Breaking up before the digital age oftentimes involved a box full of photos, CDs and memorabilia. But untangling romantic relationships has become more complicated with the rise of social networks and technology.
In a recent paper titled "Design for Forgetting: Disposing of Digital Possessions after a Breakup," researchers at the University of California at Santa Cruz found that people are struggling with how to handle digital possessions after a breakup.
For the study, psychology professor Steve Whittaker and visiting professor Corina Sas of the University of Lancaster in the United Kingdom interviewed 24 people between the ages of 19 and 34 who had varying types and lengths of relationships. The age group was targeted because they are part of Generation Y (born between 1980 and 2005), had a deep interest in relationships and are active users of multiple technologies for work and leisure.
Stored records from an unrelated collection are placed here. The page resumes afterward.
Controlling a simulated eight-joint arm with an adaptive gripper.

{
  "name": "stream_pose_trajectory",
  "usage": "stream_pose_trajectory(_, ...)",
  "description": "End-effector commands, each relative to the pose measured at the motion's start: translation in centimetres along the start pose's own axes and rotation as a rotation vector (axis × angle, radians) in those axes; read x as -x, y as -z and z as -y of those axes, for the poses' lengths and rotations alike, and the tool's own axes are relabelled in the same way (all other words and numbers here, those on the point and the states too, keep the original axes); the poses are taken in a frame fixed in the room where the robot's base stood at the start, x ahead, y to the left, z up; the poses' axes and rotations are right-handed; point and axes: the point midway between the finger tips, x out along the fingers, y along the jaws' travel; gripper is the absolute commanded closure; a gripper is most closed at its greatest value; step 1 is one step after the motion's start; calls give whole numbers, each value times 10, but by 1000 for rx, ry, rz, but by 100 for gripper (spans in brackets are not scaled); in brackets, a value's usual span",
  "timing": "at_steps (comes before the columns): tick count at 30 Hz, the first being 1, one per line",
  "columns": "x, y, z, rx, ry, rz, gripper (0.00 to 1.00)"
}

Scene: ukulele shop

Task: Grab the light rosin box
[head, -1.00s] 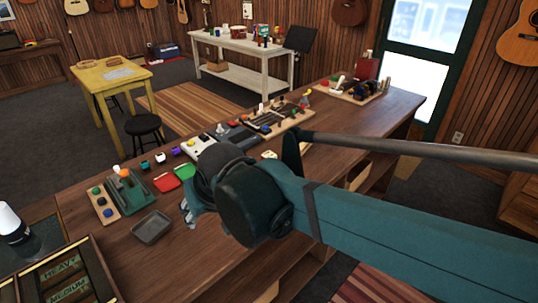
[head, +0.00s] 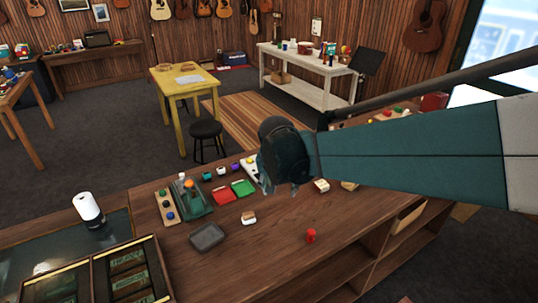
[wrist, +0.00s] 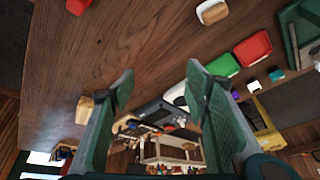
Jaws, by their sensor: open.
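Two small boxes could be the light rosin box; I cannot read a label on either. One is white with a tan top (head: 248,218), on the wooden counter right of the grey tray; the wrist view shows it at the top (wrist: 212,11). The other is a cream block (head: 321,186) to the right of my gripper (head: 268,185); it appears tan at the left in the wrist view (wrist: 84,108). In the wrist view my gripper (wrist: 160,80) has its fingers apart with nothing held. The left finger partly overlaps the tan block in that view.
The counter holds a grey tray (head: 207,236), red tray (head: 222,194), green tray (head: 243,187) and red cylinder (head: 311,236). A green stand (head: 193,203) and a wooden strip with knobs (head: 166,207) are at left. The counter's front middle is mostly clear.

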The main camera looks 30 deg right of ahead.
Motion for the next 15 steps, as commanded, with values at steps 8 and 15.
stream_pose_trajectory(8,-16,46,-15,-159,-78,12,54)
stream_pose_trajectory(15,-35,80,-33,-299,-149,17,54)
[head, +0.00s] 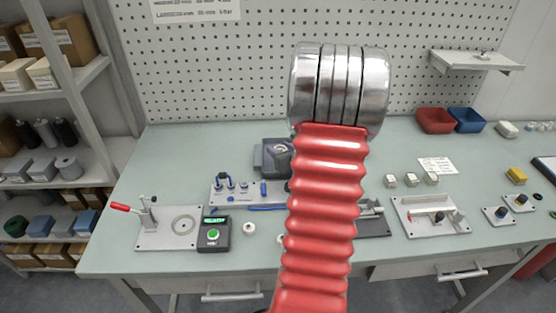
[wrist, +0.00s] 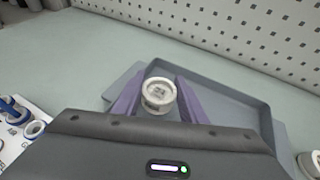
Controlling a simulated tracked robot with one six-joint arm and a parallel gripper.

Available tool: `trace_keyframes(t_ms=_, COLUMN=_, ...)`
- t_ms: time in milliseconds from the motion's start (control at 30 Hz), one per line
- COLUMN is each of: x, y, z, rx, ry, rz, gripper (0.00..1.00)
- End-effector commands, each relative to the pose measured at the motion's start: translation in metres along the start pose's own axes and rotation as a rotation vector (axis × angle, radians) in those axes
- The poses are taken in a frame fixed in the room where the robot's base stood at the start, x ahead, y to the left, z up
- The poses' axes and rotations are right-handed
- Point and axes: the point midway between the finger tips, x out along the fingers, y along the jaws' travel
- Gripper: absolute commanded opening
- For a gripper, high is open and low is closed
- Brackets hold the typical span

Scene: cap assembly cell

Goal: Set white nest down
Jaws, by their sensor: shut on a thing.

Whittaker and Sas found that the participants' digital collections were pervasive and encompassed a variety of devices and formats. Photos were among the most frequent types of digital possessions held by the participants, accounting for about 40 percent. Coming in second place is social networking sites at 20 percent and music collections at 7 percent.
"I think that we were just surprised by the amount of digital content relating the relationships, in addition to Facebook," Whittaker told CBSNews.com. "You have stuff that relates to that person all over your digital devices."
The researchers also found that people were reluctant to delete old photos of past relationships. Twelve out of 24 participants said they deleted everything relating to their exes, eight of the participants reported keeping all of their possessions and four said they only kept treasured possessions.
"Having photos on my phone and computer did cause me to feel sad, but I immediately removed them after the breakup, in order to move on," one participant said in the study. "I got rid of all the things that were common between the two of us."
Facebook posed a particularly troubling obstacle because of the complicated nature of social networks. Some participants said they had a hard time moving forward because seeing a ex-partner on Facebook conjured up old wounds or left pangs of jealousy because partners moved on.
"I miss him," another participant said. "His uploads on Facebook make me feel hurt. What hurts are pictures with his new friends and new experiences, because I can see him but cannot talk to him. I have thousands of questions in my mind but I cannot ask him."
It's been widely discussed that many people put their best foot forward on Facebook, only posting highlights of their lives. Whittaker says that the social network presents a more positive side than is the case, which can be a problem if you're the one that's dumped.
Whittaker says that there is an added problem of having to explain breakups to friends who aren't close to the situation.
"Having people who aren't in your inner circle ask 'are you ok?' -- this is not a conversation they want to have because they haven't talked to them in a while," Whittaker says. "It's like having an acquaintance asking about your emotional life."
There is also the problem of whether or not to unfriend ex-partners and their friends or family. If the choice is to unfriend an ex, the next natural question is how many mutual friends should be included.
"You can unfriend your ex, but also you have to make a decision about how much of their social network you want to rip out," Whittaker says. "The problem is that they might be your friends too. Then you transform your social network in a major way."
Whittaker and Sas recommend creating a "Pandora's Box" that holds digital possessions, with the goal being to hide the files until there is some distance from the breakup.
Sounding like something out of a science fiction film, the researchers also suggest a new way to "automatically harvest digital material about the relationship, using face recognition, machine learning or entity extraction to generate a unified set of possessions about the relationship. Being automatic allows collation without participants having to confront painful reminders."
Whittaker says this is only an exploratory study and would like to expand his research because he believes people are ready to talk about this topic. He says he's also eying people who are going through a divorce and broadening the base to go cross-cultural.
The research paper was presented at the CHI 2013 conference in Paris, France.